Quello che avrebbe voluto marcare?
"Zlatan Ibrahimovic. Sarebbe stato un bel duello…".
Torniamo ai suoi allenatori: Bersellini e poi?
"Dico Trapattoni. Con lui ho vissuto il mio miglior momento della mia carriera".
Non le manca qualche vittoria con la maglia dell'Inter?
"Forse avremmo potuto vincere un campionato che poi ha conquistato la Sampdoria. Quell'anno lì ci furono alcune cose strane: non ci convalidarono un gol regolare a Firenze, e un altro a Klismann nello scontro diretto. Con quei punti quel campionato l'avremmo vinto ancora noi…".
Lei non ha mai perso la testa?
"I valori che ti vengono trasmessi dalla famiglia sono tutto. Io vengo da una famiglia "modesta": mio padre operaio, mia madre casalinga e tre figli da mantenere. Vedevo mio padre far tre lavori per cercare di portare a casa uno stipendio. Questa sofferenza ha fatto sì che tutti noi fratelli avessimo quella voglia di "fare in fretta" per dare una mano a nostro padre che non poteva continuare così tutta la vita".

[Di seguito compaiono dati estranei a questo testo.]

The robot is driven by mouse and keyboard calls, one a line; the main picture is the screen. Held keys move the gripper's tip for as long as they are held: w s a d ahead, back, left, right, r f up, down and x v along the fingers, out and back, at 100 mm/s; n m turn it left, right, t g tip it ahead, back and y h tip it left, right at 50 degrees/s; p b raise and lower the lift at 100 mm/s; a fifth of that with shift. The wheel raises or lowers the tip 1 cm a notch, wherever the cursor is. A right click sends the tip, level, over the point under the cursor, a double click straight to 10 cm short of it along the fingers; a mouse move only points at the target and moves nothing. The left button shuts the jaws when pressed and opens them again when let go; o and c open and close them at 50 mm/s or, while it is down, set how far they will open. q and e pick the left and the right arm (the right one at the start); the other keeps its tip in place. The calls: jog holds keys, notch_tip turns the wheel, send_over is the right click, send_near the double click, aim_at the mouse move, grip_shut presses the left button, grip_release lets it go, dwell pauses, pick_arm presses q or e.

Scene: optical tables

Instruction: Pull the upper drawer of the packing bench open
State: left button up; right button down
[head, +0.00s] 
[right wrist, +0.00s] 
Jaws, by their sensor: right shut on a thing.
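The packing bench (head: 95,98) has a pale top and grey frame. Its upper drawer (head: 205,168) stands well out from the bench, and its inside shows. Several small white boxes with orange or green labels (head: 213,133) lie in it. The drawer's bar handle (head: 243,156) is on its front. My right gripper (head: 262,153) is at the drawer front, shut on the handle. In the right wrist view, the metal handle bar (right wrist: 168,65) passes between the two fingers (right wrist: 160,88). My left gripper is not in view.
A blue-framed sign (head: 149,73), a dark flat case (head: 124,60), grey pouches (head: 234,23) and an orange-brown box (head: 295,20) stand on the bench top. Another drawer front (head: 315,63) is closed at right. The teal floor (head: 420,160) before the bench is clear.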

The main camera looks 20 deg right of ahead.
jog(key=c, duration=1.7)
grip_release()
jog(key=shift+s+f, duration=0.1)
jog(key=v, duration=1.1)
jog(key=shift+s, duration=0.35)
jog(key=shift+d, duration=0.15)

La testa, la famiglia e i compagni giusti…
"Giampiero Marini per me è stato come avere un altro fratello. Quando sono arrivato ad Appiano Gentile in lui ho trovato la persona con cui potevo confidarmi, chiedere un aiuto. Marini mi ha dato consigli in campo e nella vita. Anche oggi è un grandissimo amico".

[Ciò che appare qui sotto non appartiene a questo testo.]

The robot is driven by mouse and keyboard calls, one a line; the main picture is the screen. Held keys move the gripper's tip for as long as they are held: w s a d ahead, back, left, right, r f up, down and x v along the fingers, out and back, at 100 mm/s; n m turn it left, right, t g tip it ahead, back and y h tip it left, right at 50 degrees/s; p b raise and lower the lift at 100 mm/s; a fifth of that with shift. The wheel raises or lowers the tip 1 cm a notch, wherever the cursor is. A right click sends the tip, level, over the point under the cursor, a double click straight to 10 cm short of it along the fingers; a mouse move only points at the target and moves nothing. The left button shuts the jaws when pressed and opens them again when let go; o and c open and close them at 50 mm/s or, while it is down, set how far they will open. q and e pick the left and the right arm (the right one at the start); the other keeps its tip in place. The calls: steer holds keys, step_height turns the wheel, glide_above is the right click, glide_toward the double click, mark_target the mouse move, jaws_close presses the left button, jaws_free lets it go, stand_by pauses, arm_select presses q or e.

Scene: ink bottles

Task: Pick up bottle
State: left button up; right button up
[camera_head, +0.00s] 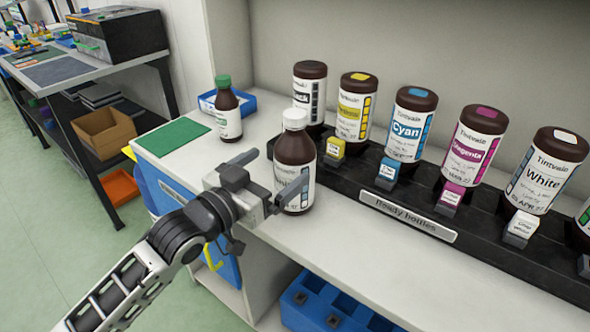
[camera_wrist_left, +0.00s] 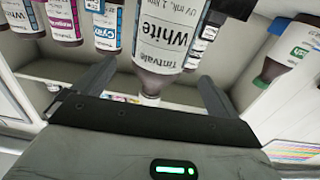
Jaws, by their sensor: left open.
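A brown bottle with a white cap and white label (camera_head: 297,155) stands upright on the near part of the white counter, in front of the black rack. My left gripper (camera_head: 267,178) is open at the bottle's left side; one finger crosses in front of its lower label, the other is on the far left side. In the left wrist view the bottle (camera_wrist_left: 165,40) appears upside down, its label reading "White", between and beyond the two open fingers (camera_wrist_left: 155,90). No contact can be made out. My right gripper is not in view.
A black rack (camera_head: 500,245) labelled "Ready bottles" holds several brown bottles, including Cyan (camera_head: 408,125) and White (camera_head: 545,175). A green-capped bottle (camera_head: 228,110) stands left, near a blue tray (camera_head: 245,100) and green mat (camera_head: 170,137). The counter's front right is clear.

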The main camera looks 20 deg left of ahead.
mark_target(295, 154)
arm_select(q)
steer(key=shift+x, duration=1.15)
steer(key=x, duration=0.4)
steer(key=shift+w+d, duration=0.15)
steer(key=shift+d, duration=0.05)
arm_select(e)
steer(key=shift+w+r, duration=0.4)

Si è mai sentito schiacciato da San Siro?
"Mi hanno sempre incitato, aiutato a fare bene. Forse l'unico momento è stato quando sono rientrato dall'infortunio e non ero più quello di prima. Forse vedevano in me un giocatore finito. Sentivo qualche mugugno, che non c'era più quella fiducia…".
C'è mai stato un momento in cui è stato lontano dall'Inter?
"Dopo il Mondiale di Italia '90 la Juventus mi voleva. Mi offrivano il 30% in più dell'ingaggio. Li ringraziai ma dissi di no. Non sarei mai andato a Torino come non sarei andato mai nel Milan di Sacchi come del resto Baresi e Maldini non sarebbero mai venuti all'Inter. Facevamo parte di quei giocatori che giocavano davvero per la maglia. Si facevano scelte di cuore. Non volevi andare a vincere da un'altra parte, volevi vincere con la tua maglia, i tuoi colori indosso…".
Quando capì che arrivato il momento di lasciarla?
"La sera prima della finale di Coppa Uefa, quando dissi a Marini che non me la sentivo di partire dall'inizio, che non potevo dare il massimo. Lì ho capito di non essere più utile all'Inter e quindi era giusto pensare anche di andare via…".
Come si è sentito poi?
"E' stata dura. Avrei voluto finire con la maglia dell'Inter, decidere io quando, dire "Questo è il mio ultimo campionato, la mia ultima partita, la mia ultima maglia". Purtroppo non è andata così. Rimane questo rammarico, rimarrà per sempre".
Come è stato tornare a San Siro da avversario?
"Un'emozione unica. Ricordo che rimasi un paio di minuti a guardare la Nord, quello striscione, quelle mia foto gigante… E' stato un riconoscimento incredibile, un affetto enorme che quei ragazzi della Curva mi hanno sempre dimostrato".